Every woman in Pakistan has faced some form of sexual harassment. I’m going to recount the least unpleasant one for me. A group of twenty something men eve teased me while I was walking to the nearby shop with our middle aged female house help. I was eleven years old at the time and I still remember what they said. I remember feeling terrified and sick. Our house help found this very amusing for some reason. She stressed upon me to take it as a compliment. This is the extent to which it’s normalised.
We don’t want an unsafe society but it’s anything but safe. Sexual abuse and violence has become a norm. Luck is the only element saving you right now. The element that determines you aren’t at the wrong place at the wrong time.
In this scenario what can we do to solve the problem? Here are a few things that may work.
- Muting yourself and listening helps us understand the nature and extent of the suffering of vulnerable people in society. The first step to change is acknowledging there is a problem.
- Dissociating ourselves from the problem will not help. When darkness and evil is allowed to spread, it’s ripple effects ruin more lives than the ones directly touched by it.
- Good won’t triumph over evil, unless good people rise up and fight it. Change will not happen unless privileged members of society join and spearhead the fight. In Pakistan that status is given to men. Patriarchy ensures it. Thus, if you see any form of harassment raise your voice against it and fight it. Fight against your friends, family and strangers.
- Women need to change their attitude as well. Silence is no longer an option. Complacence is no longer wise. Don’t protect or fear your family members. Raise your voice against abuse and report it even if the preparator is someone close to you. View the crime for what it is. A threat to society at large if it’s allowed to go unchecked. Don’t think you have an invisibility cloak because of your chosen reasons.
- Do not list sociological factors and apologize for rape. It isn’t a just crime of untamed sexual desire. It’s a crime of hate, domination, power and subjugation. It is practised on the weak, helpless and vulnerable. Even if you take away the rapist’s genitals, they’ll find other ways to harm and gain power over their targeted prey.
- Do not ostracize rape survivors. Do not sensationalise their trauma. Do not make them feel small or fallen or whatever centuries of filth has been stuffed in your mind by popular media and older generations. Protect their identity, protect their dignity like your own, support them and stand by them. Empathise but do not patronise, do not judge, do not criticise. They haven’t ‘lost’ anything precious. They are brave survivors.
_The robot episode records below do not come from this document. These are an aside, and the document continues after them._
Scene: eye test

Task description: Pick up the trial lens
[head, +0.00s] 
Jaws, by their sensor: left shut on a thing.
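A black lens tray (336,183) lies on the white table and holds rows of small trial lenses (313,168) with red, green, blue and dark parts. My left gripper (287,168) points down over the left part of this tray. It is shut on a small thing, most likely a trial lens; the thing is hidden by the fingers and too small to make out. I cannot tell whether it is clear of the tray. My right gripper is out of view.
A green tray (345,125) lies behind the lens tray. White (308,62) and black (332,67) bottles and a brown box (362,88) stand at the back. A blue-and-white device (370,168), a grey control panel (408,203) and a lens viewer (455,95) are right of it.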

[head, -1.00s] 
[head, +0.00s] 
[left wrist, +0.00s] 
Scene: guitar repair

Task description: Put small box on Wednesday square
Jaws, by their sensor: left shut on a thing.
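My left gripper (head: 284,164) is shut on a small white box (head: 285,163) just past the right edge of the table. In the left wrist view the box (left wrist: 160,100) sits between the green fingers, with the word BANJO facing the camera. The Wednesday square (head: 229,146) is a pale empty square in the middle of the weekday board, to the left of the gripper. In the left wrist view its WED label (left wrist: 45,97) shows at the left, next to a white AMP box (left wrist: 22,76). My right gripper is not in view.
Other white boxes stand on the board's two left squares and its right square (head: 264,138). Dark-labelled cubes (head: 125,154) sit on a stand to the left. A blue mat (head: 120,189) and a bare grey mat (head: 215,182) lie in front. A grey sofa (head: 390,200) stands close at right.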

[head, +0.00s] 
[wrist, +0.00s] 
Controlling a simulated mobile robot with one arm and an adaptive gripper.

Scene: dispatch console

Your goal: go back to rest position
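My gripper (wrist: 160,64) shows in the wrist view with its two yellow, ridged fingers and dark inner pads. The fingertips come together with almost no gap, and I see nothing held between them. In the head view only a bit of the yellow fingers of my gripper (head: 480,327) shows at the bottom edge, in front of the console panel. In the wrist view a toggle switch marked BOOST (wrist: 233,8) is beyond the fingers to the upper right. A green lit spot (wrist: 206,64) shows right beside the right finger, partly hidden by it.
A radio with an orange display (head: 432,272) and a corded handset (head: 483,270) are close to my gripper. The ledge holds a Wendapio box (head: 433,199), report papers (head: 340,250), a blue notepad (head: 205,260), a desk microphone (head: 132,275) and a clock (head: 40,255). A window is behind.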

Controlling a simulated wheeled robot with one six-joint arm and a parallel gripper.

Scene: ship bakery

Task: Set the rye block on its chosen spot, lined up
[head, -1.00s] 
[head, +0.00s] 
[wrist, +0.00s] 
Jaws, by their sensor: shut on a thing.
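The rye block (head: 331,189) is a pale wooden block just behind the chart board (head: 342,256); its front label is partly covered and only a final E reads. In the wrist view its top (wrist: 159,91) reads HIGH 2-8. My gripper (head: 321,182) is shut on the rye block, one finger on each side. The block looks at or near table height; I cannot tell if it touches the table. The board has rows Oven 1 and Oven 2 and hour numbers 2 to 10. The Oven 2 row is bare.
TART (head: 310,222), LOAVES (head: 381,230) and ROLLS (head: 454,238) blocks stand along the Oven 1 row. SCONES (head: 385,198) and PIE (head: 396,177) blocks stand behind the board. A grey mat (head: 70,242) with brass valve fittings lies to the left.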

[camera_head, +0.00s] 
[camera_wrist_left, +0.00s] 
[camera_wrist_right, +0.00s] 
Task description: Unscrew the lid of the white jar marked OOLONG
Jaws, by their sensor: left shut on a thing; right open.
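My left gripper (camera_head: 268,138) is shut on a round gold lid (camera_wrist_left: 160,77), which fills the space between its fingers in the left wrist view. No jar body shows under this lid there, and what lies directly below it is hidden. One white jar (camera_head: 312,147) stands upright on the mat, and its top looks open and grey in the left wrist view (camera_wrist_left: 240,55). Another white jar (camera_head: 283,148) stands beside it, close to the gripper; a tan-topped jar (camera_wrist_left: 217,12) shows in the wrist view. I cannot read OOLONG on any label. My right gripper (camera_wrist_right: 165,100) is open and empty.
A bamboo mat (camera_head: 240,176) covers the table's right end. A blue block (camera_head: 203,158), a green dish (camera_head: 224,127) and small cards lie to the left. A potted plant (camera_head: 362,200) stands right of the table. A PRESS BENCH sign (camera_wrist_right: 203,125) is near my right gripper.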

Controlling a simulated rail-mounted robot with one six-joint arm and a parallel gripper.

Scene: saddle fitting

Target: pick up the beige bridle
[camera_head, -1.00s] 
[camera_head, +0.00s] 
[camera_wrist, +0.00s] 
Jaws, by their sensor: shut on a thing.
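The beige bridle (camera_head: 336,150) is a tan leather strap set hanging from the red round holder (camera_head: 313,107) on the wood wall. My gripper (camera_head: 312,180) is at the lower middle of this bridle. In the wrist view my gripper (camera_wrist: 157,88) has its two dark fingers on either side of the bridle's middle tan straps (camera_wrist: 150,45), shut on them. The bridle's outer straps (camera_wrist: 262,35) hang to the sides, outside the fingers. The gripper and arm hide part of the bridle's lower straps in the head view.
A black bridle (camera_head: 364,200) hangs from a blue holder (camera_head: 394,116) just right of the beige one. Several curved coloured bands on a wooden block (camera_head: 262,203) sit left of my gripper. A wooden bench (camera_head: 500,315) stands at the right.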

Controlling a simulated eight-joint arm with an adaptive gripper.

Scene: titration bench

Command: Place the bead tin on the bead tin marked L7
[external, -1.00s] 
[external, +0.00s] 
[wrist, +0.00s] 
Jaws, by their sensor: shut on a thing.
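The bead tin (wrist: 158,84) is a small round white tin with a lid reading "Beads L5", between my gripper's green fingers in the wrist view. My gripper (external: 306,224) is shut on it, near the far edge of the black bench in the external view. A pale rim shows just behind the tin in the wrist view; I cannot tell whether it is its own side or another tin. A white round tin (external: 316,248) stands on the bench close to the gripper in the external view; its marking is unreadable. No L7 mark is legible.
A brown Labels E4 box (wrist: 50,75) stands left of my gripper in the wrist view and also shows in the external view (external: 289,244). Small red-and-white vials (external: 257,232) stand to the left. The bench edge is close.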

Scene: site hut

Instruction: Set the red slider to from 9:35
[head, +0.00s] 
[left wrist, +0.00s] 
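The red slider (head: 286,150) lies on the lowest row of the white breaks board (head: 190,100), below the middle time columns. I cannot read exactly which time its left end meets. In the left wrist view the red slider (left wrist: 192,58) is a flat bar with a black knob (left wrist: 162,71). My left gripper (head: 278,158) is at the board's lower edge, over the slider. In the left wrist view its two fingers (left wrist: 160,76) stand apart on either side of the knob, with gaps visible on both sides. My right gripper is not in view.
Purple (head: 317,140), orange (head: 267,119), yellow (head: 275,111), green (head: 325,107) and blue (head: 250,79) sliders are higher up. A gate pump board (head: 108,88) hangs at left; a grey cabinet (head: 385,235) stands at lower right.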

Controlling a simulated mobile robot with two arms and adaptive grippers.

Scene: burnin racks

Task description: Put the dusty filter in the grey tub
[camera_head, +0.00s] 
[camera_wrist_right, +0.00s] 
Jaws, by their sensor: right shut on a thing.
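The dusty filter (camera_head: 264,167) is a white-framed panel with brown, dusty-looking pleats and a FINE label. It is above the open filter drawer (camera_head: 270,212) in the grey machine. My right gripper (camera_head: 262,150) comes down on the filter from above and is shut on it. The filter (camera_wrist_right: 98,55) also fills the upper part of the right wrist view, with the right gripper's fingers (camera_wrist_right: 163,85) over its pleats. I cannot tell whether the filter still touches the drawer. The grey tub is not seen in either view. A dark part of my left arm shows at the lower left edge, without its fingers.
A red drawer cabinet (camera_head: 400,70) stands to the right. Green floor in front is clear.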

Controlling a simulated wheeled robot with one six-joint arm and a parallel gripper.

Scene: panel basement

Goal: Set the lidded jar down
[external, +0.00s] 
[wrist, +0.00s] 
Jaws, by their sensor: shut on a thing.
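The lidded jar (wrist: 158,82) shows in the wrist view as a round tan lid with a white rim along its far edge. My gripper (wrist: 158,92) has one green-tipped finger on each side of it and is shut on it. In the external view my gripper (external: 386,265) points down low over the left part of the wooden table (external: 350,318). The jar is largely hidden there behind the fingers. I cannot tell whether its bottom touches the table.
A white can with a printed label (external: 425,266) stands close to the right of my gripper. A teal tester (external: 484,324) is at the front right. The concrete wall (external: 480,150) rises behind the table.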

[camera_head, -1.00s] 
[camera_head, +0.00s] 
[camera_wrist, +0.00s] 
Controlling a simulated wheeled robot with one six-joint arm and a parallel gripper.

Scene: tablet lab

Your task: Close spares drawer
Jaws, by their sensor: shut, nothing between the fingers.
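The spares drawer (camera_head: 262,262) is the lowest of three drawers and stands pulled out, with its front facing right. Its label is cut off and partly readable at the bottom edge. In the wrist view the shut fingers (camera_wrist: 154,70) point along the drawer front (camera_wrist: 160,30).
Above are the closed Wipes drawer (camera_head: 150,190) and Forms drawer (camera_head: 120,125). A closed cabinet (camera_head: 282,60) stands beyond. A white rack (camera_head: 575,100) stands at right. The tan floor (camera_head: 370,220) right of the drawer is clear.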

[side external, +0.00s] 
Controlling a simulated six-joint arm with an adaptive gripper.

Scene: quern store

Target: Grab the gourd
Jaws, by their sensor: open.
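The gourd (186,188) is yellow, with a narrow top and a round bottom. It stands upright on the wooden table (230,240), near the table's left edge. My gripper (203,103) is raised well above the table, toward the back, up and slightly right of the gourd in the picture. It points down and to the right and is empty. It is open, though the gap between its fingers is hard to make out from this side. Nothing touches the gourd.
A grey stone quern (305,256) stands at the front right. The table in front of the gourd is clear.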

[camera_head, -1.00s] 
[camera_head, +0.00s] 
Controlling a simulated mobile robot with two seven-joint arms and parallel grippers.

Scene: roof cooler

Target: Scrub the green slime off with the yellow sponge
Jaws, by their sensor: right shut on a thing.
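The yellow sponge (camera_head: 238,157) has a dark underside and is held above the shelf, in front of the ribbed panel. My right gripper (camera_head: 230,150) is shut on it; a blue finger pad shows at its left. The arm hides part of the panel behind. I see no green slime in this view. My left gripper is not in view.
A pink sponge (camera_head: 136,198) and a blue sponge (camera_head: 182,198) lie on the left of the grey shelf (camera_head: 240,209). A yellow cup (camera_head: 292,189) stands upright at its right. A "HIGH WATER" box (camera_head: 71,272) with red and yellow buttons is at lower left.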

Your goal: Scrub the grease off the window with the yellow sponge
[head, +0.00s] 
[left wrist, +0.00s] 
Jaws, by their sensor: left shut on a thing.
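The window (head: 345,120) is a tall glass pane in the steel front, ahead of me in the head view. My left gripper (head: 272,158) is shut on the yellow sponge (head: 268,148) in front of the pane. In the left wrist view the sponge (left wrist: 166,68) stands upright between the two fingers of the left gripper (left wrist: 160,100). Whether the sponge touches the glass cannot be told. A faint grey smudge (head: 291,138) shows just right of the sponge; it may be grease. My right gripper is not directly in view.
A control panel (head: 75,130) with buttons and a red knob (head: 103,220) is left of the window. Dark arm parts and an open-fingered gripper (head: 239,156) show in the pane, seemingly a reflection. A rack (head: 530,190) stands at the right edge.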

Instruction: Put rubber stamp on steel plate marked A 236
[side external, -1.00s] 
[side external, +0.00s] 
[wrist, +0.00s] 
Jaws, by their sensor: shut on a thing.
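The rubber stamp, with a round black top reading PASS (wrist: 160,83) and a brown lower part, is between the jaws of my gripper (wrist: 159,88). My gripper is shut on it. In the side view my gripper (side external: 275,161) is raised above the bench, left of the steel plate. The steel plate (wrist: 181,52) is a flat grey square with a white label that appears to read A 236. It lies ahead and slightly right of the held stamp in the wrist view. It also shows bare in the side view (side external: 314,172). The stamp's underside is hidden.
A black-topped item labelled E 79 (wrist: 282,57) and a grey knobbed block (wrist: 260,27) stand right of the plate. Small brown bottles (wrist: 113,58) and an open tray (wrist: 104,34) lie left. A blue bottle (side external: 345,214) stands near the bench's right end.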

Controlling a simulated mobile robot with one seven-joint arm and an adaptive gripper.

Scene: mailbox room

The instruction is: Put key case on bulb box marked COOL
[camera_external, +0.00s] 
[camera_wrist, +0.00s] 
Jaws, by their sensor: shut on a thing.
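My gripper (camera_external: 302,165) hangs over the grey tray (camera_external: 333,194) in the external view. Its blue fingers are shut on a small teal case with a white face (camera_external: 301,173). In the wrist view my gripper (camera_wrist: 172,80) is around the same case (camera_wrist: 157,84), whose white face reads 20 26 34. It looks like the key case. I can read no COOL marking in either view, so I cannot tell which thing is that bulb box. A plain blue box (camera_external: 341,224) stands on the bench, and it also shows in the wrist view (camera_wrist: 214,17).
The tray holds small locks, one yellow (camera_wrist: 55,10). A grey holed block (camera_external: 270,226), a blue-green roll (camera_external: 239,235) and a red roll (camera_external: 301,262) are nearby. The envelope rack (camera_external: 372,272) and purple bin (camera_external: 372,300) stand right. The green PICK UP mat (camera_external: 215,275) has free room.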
- Most of all, we are in trying times and we are all anxious and scared. But please don’t step back, don’t hide away, don’t quit your jobs, don’t lock yourself away in your homes. If you do that, you are feeding into the culture of fear the criminals want you to feed into. They want to intimidate you. This is the time to be more aggressive not be more timid. Fight, with weapons, fight with your pen, fight with your will and fight with your hands and feet. But FIGHT you must.
We all want a safe country. A country where rapists roam free and victims are blamed is thrown back centuries in progressiveness. Let’s all join hands to bring about change.